The maximum price RIL will pay to buy its own shares from the market has been fixed at 870 per share, and it will acquire up to 120 million fully paid-up equity shares, or 3.6% of the total outstanding shares. The total size of the buy-back, 10,440 crore, represents around 7.1% of the company’s total paid-up share capital and free reserves.

Analysts said investors won’t be too enthused with the terms of the buy-back announced by the company.

The 120 million shares that RIL proposes to buy back was too small an amount compared with the cash on the balance sheet and “won’t be liked by the market", said S.P. Tulsian, an independent Mumbai-based stock market analyst.

The announcement of the buy-back was “carefully timed" by the company to coincide with its results to mitigate any negative sentiment, said Sudip Bandyopadhyay, managing director and chief executive of Destimoney Securities Pvt. Ltd, a Mumbai-based brokerage firm.

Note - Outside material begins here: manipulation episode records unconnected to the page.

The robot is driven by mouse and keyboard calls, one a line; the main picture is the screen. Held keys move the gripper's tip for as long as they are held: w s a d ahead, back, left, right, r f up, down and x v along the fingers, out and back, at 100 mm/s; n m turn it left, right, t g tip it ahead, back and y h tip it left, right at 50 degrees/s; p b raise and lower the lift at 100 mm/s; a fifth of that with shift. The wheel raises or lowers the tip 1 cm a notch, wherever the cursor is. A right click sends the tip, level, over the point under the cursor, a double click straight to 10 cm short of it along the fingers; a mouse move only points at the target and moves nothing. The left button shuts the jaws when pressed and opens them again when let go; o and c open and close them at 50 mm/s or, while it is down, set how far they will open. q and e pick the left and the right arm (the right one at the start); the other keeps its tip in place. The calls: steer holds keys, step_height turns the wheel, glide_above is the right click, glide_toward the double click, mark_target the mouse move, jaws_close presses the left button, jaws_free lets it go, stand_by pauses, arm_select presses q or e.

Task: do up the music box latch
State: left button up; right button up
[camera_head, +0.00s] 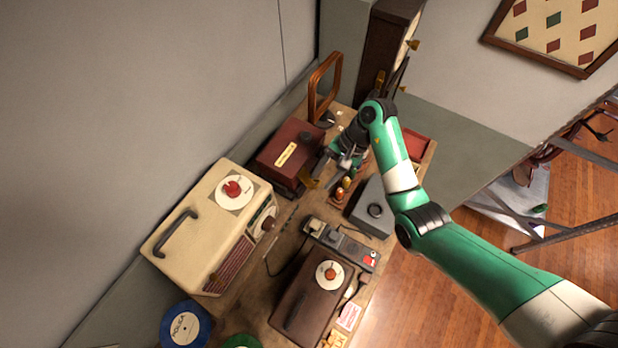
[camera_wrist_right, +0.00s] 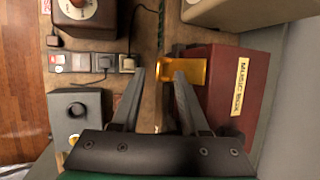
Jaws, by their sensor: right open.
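The music box (camera_head: 287,150) is a dark red box with a cream label, and its lid looks closed. It also shows in the wrist view (camera_wrist_right: 222,110), where the label reads "MUSIC BOX". A brass latch plate (camera_wrist_right: 192,70) sticks out from its front side; in the head view the latch (camera_head: 309,183) is a small gold piece at the box's front edge. My right gripper (camera_wrist_right: 160,75) is open and empty, its fingertips close over the latch. One fingertip overlaps the plate in the wrist view; I cannot tell whether they touch. My left gripper is not in view.
A grey box (camera_head: 372,208), a power strip (camera_head: 340,243) and small coloured bottles (camera_head: 344,188) crowd the bench. A wooden frame (camera_head: 324,88) stands behind the music box.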

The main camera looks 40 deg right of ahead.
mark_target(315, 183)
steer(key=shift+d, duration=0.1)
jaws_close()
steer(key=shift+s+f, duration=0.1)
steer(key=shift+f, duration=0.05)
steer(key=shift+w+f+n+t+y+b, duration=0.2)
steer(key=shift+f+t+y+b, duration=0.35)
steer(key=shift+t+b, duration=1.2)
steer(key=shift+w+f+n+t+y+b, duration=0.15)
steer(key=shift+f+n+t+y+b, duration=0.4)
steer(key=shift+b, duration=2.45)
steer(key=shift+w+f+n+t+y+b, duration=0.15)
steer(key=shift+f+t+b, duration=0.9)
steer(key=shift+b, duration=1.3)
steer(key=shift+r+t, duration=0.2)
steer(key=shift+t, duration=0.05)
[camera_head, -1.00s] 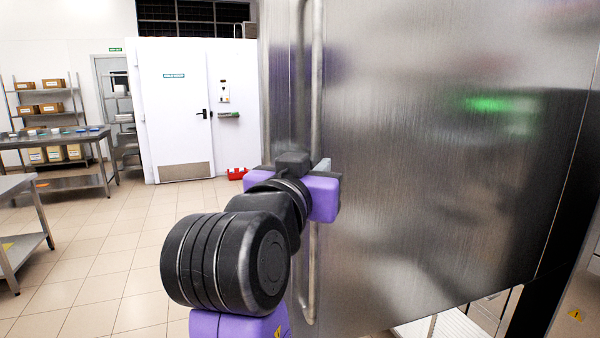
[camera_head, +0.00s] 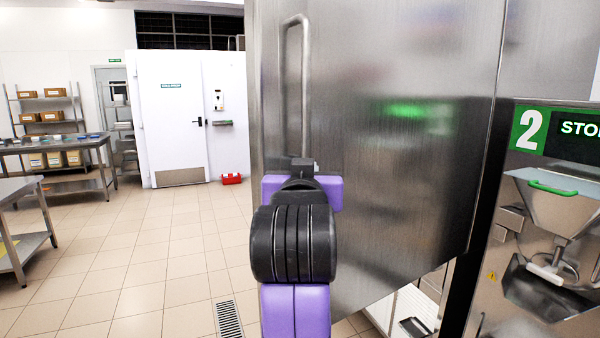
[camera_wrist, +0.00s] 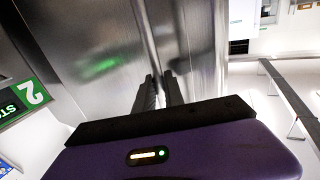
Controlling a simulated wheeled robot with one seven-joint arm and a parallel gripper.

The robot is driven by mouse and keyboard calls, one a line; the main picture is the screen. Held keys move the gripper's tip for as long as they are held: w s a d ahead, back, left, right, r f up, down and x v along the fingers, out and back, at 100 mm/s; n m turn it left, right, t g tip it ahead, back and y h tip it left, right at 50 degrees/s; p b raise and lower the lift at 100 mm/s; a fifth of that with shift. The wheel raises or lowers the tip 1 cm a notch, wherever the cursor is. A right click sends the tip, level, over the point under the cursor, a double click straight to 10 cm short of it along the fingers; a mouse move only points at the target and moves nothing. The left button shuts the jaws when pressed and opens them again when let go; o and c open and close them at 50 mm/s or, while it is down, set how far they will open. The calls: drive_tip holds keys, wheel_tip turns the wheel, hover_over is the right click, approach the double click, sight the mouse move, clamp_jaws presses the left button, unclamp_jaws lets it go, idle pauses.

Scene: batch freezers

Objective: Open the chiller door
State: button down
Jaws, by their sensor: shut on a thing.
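The chiller door (camera_head: 400,150) is a large brushed-steel panel right of centre in the head view. It stands at an angle, and lighter parts show under its slanted bottom edge. Its vertical bar handle (camera_head: 305,75) is near the left edge. My gripper (camera_head: 303,168) is at the lower part of this handle, shut on it; my wrist hides the grip itself and the handle's lower end. In the wrist view the two dark fingers of my gripper (camera_wrist: 160,85) point at the door's steel face (camera_wrist: 100,40), close together.
A machine with a green "2" sign (camera_head: 530,130) and a steel hopper stands at the right. A white tray-like surface (camera_head: 415,305) shows under the door. Tiled floor (camera_head: 150,260) is open to the left, with steel tables (camera_head: 60,145) and a white room door (camera_head: 175,120) beyond.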

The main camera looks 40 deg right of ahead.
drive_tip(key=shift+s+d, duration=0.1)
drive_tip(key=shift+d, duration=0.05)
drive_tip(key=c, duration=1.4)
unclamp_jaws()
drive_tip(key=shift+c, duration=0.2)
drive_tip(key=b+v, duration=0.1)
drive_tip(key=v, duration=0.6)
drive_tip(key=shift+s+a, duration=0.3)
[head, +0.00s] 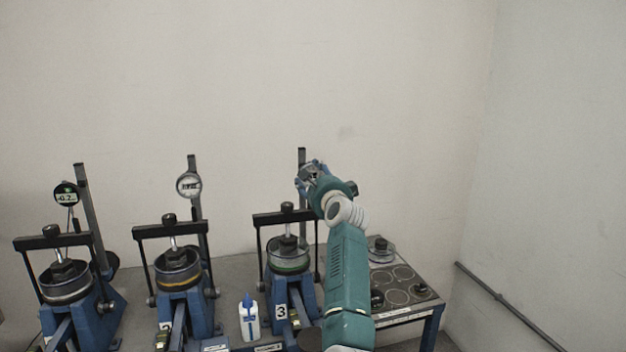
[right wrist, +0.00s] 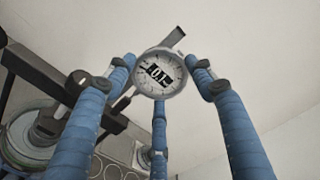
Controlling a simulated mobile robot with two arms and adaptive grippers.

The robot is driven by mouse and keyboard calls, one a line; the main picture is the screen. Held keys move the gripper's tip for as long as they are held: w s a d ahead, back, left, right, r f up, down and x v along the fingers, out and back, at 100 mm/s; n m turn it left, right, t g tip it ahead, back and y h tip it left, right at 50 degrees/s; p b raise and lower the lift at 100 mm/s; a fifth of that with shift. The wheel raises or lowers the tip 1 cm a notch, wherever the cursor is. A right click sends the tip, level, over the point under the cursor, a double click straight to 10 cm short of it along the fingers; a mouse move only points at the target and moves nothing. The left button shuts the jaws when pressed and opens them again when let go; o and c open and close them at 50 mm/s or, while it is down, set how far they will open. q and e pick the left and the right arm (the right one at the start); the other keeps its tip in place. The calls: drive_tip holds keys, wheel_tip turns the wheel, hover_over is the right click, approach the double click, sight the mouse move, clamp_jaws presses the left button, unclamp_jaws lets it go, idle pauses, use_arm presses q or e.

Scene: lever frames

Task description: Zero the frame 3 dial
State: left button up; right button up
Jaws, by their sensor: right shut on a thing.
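Frame 3 (head: 290,262), a blue lever frame with a "3" label (head: 281,312), is the rightmost of the frames in the head view. Its dial (right wrist: 160,75), round and pale with a dark readout, shows in the right wrist view; the readout is tilted and I cannot read it surely. My right gripper (head: 311,174) reaches the dial's height at frame 3's upright post (head: 302,156). Its blue fingers are shut around the dial's rim and largely hide it in the head view. My left gripper is not in view.
Two more lever frames stand to the left, with a black dial (head: 66,193) and a pale dial (head: 188,185). A white bottle with a blue cap (head: 249,317) stands between frames. A board with ring outlines (head: 400,284) and weights lies at the right.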

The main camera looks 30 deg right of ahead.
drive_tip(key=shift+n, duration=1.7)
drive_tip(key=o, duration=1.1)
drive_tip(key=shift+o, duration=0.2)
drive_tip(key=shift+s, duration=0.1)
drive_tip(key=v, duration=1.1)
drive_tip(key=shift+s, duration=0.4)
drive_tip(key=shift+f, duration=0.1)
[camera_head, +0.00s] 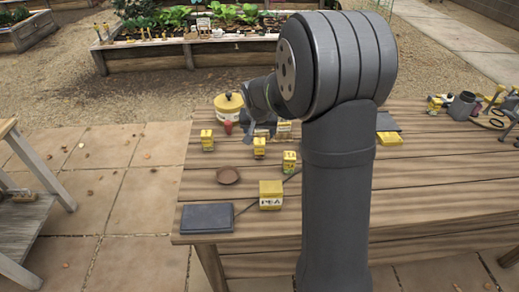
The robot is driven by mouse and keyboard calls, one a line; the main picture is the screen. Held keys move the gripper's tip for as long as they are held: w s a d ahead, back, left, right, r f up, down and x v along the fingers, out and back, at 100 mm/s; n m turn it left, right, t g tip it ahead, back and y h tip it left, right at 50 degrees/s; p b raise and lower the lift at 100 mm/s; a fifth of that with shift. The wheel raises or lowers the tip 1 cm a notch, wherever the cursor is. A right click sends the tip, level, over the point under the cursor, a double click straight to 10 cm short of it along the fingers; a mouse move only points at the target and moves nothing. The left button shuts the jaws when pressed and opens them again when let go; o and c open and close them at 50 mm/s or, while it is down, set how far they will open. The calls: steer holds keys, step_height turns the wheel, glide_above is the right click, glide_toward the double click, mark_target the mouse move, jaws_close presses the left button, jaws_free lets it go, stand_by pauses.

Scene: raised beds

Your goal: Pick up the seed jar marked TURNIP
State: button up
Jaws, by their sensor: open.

Both Tulsian and Bandyopadhyay described RIL’s results as a “disappointment".

Bandyopadhyay concurred with Tulsian on the buy-back price. “The aim may be to put a floor price to the company’s stock price, but the market won’t be enthused on Monday as the quantum of the buy-back isn’t that big and the stock may come under pressure," Bandyopadhyay said.

RIL’s financials for the quarter ended December would have appeared worse, but for other income of 1,717 crore, which more than doubled from the year-ago quarter.

While the company did not provide an explanation for the increase in the statement accompanying the results, it said that in the nine months ended December, other income rose to 3,897 crore from 2,135 crore a year earlier, “primarily due to higher average holdings as well as higher yield on investments".

An Elara Securities (India) Pvt. Ltd earnings preview on 11 January had estimated a sharp rise in other income “due to the cash influx of the BP deal".

In the September quarter, RIL closed a deal to sell a 30% stake in oil and gas assets to the UK-based BP Plc for $7.2 billion (around 36,220 crore today). BP is expected to help RIL find a solution to the declining natural gas production from the D6 field it operates in the Krishna-Godavari basin off India’s eastern coast.

The company’s overall net operating margins narrowed to 10.7% from 15.4% due to the “base effect" of higher revenue and reduction in operating profit from the “higher-margin" exploration and production business, arising out of lower production of oil and gas and transfer of 30% participating interest to BP in the D6 block, RIL said.

Tulsian said profit was well below his worst-case expectation of 4,500 crore.

“The upstream oil and gas and petrochemical segments have not spoilt the results as much as the refining vertical," Tulsian said. “It is bound to raise questions in the minds of analysts over RIL’s refining operations in coming quarters as well."

The markets are also unlikely to approve of the high levels of other income on the company’s books, he said. Instead of earning interest income on idle cash, it would be more financially prudent for the company to pay off some of its debt, Tulsian added.

As of 31 December, RIL had outstanding debt of 74,503 crore on its balance sheet, and cash and cash equivalents of 74,539 crore.

The company’s refining and marketing business was the worst affected in the quarter, posting a 30.8% decline in operating profit to 1,685 crore. This was despite a 46.1% rise in revenue to 76,738 crore.

RIL’s gross refining margin (GRM), or the difference between the cost of crude and the price of finished petroleum products, fell 32% y-o-y to $6.8 per barrel during the quarter, slipping below the benchmark Singapore GRM for the first time, as analysts had expected. The Singapore GRM was $8 per barrel for the December quarter.

“Following two strong quarters, the quarter ending December 2011 saw a sharp decline in margins, as lower demand and high product inventories impacted product cracks (spreads)," RIL said in its statement. Petrol and naphtha cracks were especially weak and refining margins in general across the globe were weak during the quarter, it said.

Declining gas production from D6 continued to affect RIL’s exploration and production business, with revenue falling 32.2% y-o-y to 2,832 crore, and operating profit down 14% in the same period to 1,294 crore. The company’s gas production for the December quarter came in at 136 billion cubic feet, compared with 147 billion cu. ft in the September quarter, the release stated.

The conglomerate’s petrochemical business was also hit, with revenue declining 24% y-o-y to 19,781 crore and operating profit dipping 11.2% in the same period.